Unity is aimed at the mid-market all-flash segment of the market, under XtremIO, and EMC believes that unlike the VNXe family, this will be a truly successful volume product.
LAS VEGAS – Today, at the opening of EMC World, EMC announced EMC, a new family of mid-range storage systems intended to provide a true volume play – essentially a beefed-up VNXe which can scale higher in the market in the space below where XtremIO plays.
“It’s always a big deal at EMC World when we announce a new line of storage, because storage still has a special place in our hearts,” said Jeremy Burton, EMC’s President of Products and Marketing. “Unity is a new mid-range architecture that’s going to surprise a lot of people. We kept it quiet and a lot of people didn’t know it was coming.”
EMC Unity provides cloud-like proactive management and monitoring through a modern HTML5 task-oriented interface, with new Proactive Assist capabilities for superior IT control, visibility and automated management. It can deliver up to 300K IOPS – three times the performance of EMC’s previous generation VNX arrays.
“Its nearest cousin is probably the VNXe, but it’s a new product and a new code base,” Burton said. “The same team that built it worked on the VNXe. The difference is that VNXE tapped out at the low end. This can scale to 1000 drives — to 3 PB of flash, with the data services.”
Burton emphasized that Unity is designed as a purpose-built offering for the segment of the market below XtremIO and a new rack-scale flash product being announced tomorrow.
“Unity is our mid-range product here – but we want it all,” Burton said. “To be number one, you need multiple product offerings in different sectors of the market. XtremeIO doesn’t go down much below $100,000. That’s where Unity fits in and we think it will blow peoples mind.”
Pricing is a major mind-blowing feature.
“This is an all-flash array that starts at $USD 18,000 – half the price at what the competition can do today,” Burton said. It can reach the $150,000 range, or even higher. In contrast, XtremeIO starts at around $100,000 and can run up into the millions.
Burton admitted that EMC has never really scored big in the volume market where the VNX products play, because it has been outside their core competency. Unity will be different, he said.

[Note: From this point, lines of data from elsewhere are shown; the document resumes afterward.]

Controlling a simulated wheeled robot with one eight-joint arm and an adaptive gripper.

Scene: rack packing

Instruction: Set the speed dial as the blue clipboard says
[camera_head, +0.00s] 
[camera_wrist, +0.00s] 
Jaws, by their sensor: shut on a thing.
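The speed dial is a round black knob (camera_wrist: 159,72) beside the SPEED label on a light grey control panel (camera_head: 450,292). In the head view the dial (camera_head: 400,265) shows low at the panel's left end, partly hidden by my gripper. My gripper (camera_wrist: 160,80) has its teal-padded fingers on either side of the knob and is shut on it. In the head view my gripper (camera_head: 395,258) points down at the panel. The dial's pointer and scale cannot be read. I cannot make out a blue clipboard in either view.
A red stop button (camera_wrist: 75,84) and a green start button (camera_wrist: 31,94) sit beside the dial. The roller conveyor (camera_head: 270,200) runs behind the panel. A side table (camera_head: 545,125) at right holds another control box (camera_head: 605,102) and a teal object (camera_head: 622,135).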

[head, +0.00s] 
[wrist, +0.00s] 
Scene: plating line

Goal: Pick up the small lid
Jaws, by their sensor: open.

Moreover, while Dell will massively expand route to market in this sector, Burton indicated that this product would be strong enough to be successful even without that.
“Unity was absolutely designed and architected as a volume product, and we believed that we could then build out a volume distribution channel to make this successful,” he said. “However, Dell has a pretty good distribution channel already. In the hands of Dell’s distribution channel, I think we can do amazing things.”
Unity is available as a purpose-built all-flash array, and can also be deployed in a hybrid configuration to meet individual business requirements. On the software-defined side, UnityVSA offers the advanced file and block storage and data management features of Unity to be easily deployed as a virtual appliance. On the converged side, VCE Vblock and VxBlock System 350 configurations are orderable immediately.
“We also have some pretty amazing things in the back half of the year that should supplement this lead we have now,” Burton said. This will include additional inline data services.
EMC Unity is available for purchase now.